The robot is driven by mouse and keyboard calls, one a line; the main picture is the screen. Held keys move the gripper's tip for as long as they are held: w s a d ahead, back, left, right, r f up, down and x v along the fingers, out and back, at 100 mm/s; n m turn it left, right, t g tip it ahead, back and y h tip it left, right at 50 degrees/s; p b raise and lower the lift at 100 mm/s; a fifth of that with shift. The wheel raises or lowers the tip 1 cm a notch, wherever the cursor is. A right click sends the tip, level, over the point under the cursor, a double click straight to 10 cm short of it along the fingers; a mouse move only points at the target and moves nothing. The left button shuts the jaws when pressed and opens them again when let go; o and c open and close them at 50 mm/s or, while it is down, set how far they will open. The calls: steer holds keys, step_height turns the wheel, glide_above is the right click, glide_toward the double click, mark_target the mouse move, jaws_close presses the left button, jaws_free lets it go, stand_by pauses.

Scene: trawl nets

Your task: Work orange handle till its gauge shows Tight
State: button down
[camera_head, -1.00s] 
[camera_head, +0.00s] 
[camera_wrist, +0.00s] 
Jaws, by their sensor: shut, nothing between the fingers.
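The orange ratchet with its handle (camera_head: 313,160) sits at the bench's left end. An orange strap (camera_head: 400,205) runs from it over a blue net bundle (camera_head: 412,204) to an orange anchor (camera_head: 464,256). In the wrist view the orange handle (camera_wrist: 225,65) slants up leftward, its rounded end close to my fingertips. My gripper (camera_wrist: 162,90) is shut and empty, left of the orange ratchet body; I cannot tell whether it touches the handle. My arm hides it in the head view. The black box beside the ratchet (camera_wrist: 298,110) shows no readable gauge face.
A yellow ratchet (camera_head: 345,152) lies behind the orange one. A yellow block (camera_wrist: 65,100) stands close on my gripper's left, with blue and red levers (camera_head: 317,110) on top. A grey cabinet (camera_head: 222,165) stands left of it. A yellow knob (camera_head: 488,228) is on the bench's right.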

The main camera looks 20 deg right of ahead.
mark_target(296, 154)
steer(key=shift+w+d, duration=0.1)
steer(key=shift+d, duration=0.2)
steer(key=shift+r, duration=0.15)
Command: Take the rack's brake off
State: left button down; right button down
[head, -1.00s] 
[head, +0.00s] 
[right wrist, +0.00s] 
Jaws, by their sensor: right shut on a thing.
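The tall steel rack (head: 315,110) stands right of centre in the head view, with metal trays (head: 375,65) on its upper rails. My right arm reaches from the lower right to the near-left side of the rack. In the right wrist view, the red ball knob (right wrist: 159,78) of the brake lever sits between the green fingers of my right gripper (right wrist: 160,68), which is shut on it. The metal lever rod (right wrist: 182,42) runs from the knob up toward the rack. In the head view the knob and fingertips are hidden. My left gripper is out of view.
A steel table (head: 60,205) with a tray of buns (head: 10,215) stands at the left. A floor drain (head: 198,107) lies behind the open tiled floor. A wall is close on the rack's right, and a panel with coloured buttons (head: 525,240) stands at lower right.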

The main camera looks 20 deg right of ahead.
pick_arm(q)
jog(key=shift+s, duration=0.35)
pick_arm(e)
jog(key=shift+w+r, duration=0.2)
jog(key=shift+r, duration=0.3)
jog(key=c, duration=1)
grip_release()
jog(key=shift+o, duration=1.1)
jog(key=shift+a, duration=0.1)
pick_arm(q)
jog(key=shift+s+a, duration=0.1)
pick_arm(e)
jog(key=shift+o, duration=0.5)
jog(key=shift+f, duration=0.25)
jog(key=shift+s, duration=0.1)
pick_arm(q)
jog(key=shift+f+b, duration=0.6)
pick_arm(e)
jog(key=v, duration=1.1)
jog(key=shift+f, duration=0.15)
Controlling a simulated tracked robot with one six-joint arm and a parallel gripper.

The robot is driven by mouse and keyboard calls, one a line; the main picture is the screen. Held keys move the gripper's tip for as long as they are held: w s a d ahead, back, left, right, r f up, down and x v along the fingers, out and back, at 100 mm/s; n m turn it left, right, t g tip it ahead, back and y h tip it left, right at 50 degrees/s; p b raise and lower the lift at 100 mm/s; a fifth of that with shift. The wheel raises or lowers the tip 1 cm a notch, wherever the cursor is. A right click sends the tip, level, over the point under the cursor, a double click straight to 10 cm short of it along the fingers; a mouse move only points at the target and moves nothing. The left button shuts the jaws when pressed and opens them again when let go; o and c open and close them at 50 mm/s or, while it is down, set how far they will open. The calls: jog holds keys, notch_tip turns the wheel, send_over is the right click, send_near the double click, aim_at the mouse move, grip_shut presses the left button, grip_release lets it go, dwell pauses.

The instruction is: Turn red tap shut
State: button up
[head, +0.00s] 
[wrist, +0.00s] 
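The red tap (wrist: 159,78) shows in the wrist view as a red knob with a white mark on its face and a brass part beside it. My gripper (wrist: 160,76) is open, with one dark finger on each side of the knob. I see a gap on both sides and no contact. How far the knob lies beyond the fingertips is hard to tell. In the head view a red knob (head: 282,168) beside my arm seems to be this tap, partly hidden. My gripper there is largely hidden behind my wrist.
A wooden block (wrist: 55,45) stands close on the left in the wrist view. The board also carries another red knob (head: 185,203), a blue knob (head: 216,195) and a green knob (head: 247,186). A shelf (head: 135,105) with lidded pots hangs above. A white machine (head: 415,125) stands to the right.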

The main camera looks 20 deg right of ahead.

■ ■ ■

Directions for this task:
Every line that holds the word "State" should be extracted.

Response below:
State: button down
State: left button down; right button down
State: button up

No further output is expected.